Just before we make our way to our next stop, we’ll take a quick visit to Stirling Bridge; which reigns as one of the best preserved medieval masonry arch bridges in Scotland. Despite this accolade, the centre arch of the bridge was actually intentionally destroyed during the Jacobite Uprising of 1745; in a successful attempt to stall Bonnie Prince Charlie and his advancing forces as they marched south towards the nearby Stirling Castle. However, the bridge has since been fully restored; offering a crossing over the River Forth between the town of Stirling and our next stop!
As Scotland’s largest, most impressive fortification, Stirling Castle served as the centre of the Scottish Royal Court for over 900 years; overlooking the equally impressive Stirling Bridge.
For much of the Dark Ages, Scotland was trapped in the clutches of the tyrannical English King Edward I, who unjustly ruled the country with an iron fist. The Scottish people had had enough, and the two forces collided in 1297 at the immense Battle of Stirling Bridge. The Scottish forces were led to victory by the legendary knight Sir William Wallace; who has since rightly become a national hero of Scotland. And what better way to commemorate the legend than with a colossal monument dedicated to the life and death of a martyr.
The Wallace Monument, which sits high upon the hilltop of Abbey Craig, was completed in 1869 following the instantly recognisable and now iconic design of architect John Thomas Rochead. The Gothic sandstone tower soars 67 metres into the sky; and consists of three main chambers. The first, The Hall of Arms, commemorates William’s life and rise to prominence whilst also displaying his legendary sword; the second, The Hall of Heroes, recognises 30 men and women of national importance to Scotland; and the third, The Royal Chamber, provides an insight into how the Battle of Stirling Bridge was fought and won. The tower is topped by a magnificent crown, which offers breathtaking 360° views across Scotland’s historic heartland; all of which is accessible via a 246 step spiral staircase!
Join us as we rediscover the life and times of Sir William Wallace; Scotland’s greatest warrior!
This incredible 67 metre high monument remembers the life of the legendary knight Sir William Wallace, and the battle of Stirling Bridge he led to victory.
Although technically no longer a cathedral due to the absence of Bishops from the Church of Scotland, Dunblane Cathedral remains a wonderfully enchanting relic of medieval religious celebration. Unlike most churches and cathedrals, Dunblane actually began its life as just a bell tower. The red sandstone tower was originally built around the 11th century, with the rest of the building rising up around it 200 years later. But again in the 15th century, the tower was increased in height by another two storeys; the later addition clearly evident in the visible change of stone and style. And just when the scaffolding was removed, and the cathedral finally looked picture-perfect, the roof collapsed! Dunblane Cathedral remained in this unfortunate state for nearly 300 years, until 1889 when Robert Rowand Anderson, the architect responsible for the Scottish National Portrait Gallery, oversaw its restoration.
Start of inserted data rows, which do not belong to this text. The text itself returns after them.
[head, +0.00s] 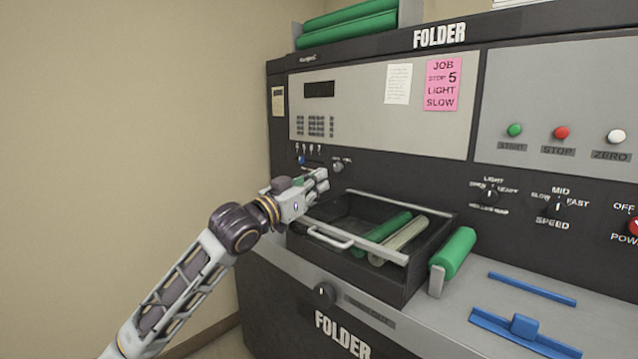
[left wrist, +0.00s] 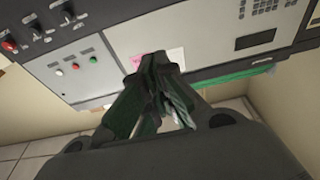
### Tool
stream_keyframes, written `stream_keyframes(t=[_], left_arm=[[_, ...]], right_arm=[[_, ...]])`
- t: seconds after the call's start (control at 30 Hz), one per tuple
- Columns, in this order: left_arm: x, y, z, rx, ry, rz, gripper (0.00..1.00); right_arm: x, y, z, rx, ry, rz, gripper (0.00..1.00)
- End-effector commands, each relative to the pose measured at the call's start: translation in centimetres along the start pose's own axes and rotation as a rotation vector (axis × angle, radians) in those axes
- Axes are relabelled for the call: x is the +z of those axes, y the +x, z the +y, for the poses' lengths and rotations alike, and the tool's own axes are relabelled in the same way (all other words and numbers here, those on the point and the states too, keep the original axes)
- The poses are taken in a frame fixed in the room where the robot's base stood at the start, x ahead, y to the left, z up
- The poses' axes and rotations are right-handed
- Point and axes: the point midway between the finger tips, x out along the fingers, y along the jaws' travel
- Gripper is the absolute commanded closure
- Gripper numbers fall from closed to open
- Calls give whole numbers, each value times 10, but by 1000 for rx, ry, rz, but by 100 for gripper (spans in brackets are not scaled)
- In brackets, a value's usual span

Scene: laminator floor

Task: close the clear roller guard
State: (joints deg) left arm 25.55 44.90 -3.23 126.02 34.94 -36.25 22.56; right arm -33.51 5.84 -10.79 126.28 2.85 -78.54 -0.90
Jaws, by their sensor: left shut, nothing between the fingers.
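A dark open roller bay (head: 430,243) on the folder holds a green roller (head: 385,232) and a cream roller (head: 400,243). A pale bar with a white handle (head: 330,238) runs along its front edge. This looks like part of the clear roller guard, but I cannot make out the clear sheet itself. My left gripper (head: 322,180) is shut and empty above the bay's back left corner, close to the front panel and apart from the handle. Its closed fingers also show in the left wrist view (left wrist: 158,65). My right gripper is not in view.
A small knob (head: 337,166) and levers are on the panel behind my left gripper. Right of the bay are a green roller (head: 456,252) and blue parts (head: 523,327) on the machine top. Start, stop and zero buttons sit higher right. A plain wall is on the left.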

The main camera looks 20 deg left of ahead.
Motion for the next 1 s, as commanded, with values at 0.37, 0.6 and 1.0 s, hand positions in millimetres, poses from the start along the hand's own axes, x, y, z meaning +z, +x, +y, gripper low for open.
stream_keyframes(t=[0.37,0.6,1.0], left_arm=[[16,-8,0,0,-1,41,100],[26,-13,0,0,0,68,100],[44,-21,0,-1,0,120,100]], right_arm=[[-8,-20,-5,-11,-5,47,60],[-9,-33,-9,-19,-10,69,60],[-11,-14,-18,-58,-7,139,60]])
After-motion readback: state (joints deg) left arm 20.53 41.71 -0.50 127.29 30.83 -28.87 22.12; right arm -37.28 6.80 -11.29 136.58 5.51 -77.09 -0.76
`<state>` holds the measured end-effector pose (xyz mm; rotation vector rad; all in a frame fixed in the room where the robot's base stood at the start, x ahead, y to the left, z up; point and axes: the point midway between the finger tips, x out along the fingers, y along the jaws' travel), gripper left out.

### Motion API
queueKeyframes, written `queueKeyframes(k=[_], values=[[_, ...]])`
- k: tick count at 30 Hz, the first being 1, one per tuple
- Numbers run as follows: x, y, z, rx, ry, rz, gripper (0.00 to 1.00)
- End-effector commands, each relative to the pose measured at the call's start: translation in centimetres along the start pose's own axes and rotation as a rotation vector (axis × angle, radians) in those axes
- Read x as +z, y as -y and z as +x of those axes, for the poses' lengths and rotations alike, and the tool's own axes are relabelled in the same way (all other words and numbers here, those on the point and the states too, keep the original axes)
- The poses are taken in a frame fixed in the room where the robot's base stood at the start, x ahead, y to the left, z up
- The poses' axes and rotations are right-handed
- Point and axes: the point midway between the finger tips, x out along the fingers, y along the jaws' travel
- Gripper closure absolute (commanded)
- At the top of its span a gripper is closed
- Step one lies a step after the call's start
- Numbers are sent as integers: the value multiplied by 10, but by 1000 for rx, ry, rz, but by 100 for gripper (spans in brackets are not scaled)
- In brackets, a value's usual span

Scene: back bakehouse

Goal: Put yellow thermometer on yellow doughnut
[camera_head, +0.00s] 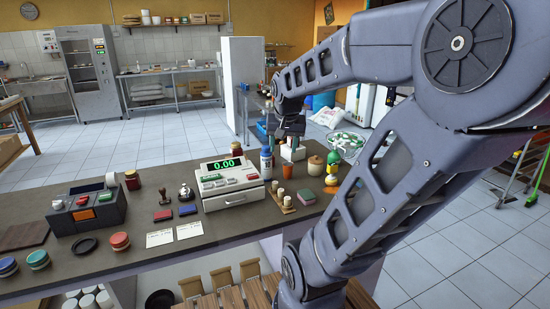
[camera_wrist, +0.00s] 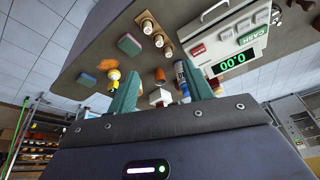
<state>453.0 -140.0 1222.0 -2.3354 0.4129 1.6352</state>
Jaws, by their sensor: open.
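I cannot make out a yellow thermometer or a yellow doughnut in either view. My gripper (camera_head: 285,135) is above the far side of the dark counter (camera_head: 140,240), behind the cash register and the blue-and-white bottle. In the wrist view my gripper (camera_wrist: 160,88) has its two teal fingers apart, with nothing held between them. A small yellow item (camera_wrist: 114,76) shows just left of the left finger in the wrist view; it appears to be the yellow and green bottle (camera_head: 332,165) on the counter. My arm hides part of the counter's right end.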

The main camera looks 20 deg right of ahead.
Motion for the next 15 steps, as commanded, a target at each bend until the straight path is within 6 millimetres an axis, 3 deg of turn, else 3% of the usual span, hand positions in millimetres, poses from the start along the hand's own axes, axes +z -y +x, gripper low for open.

As we enter through the ornate western entrance, it’ll very quickly become evident what having no roof for 300 years does to a building, as the walls of the nave are clearly weathered. Interestingly however, the choir stalls have miraculously survived since the 1400’s, and are some of the finest of their type in all of Scotland. All these magical elements add perfectly to Dunblane’s enchanting and enduring aura; a one of a kind cathedral!
As one of Scotland’s few surviving medieval churches, Dunblane’s unique design and enchanting story makes this a stop not to be missed!
Located on the fringe of the beautiful Scottish Highlands, Doune Castle offers the hungry traveller the chance to walk in the footsteps of Scottish Kings; both legendary and fictional!
Originally serving as the home of the Duke of Albany, otherwise known as “Scotland’s uncrowned king” from 1388 until his death some 40 years later; Doune Castle is an extremely rare example of a complete Scottish fortress, remaining practically unchanged from its intended 14th century design, with the layout reflecting one single period of construction rather than additions from various occupants more commonly seen throughout other castles around Scotland.
And we bet you didn’t expect to meet a Hollywood superstar on this tour! Due to its well preserved appearance and idyllic location, Doune Castle has provided a backdrop for many silver screen scenes and television shows, including Ivanhoe, Monty Python’s Holy Grail, and Outlaw King; although it also goes by the name of Castle Leoch (Outlander) and Winterfell (Game of Thrones). And don’t worry, there’ll be plenty of time to recreate your favourite scenes; as long as no one loses their head!
Fortress to film star, palace to prison, ruin to restoration; if only the walls of Doune Castle could speak!
Scotland certainly has no shortage of myths, legends and fairytales to share with the world, but none is more recognised or shrouded in mystery than the enduring tale of the Kelpies. These shape-shifting water spirits are traditionally thought to haunt rivers and streams; usually taking the form of a horse. Although it holds roots in legends of human sacrifice, the story was much more likely created to keep small children away from large bodies of water. Whatever its origins, there’s no better tribute to this ageless story than with two colossal 30 metre high statues; designed by Andy Scott – the same sculptor behind the Beacon of Hope in Belfast.
Completed in October 2013, the 300 tonne structures appropriately tower over the River Carron, near Falkirk in Central Scotland. These two horse head designs are absolutely breathtaking; leaving many of our guests surprised at just how big they are!
These 30-metre-high stainless steel structures gleam in the sun beside the River Carron; just like the shape-shifting spirits they depict!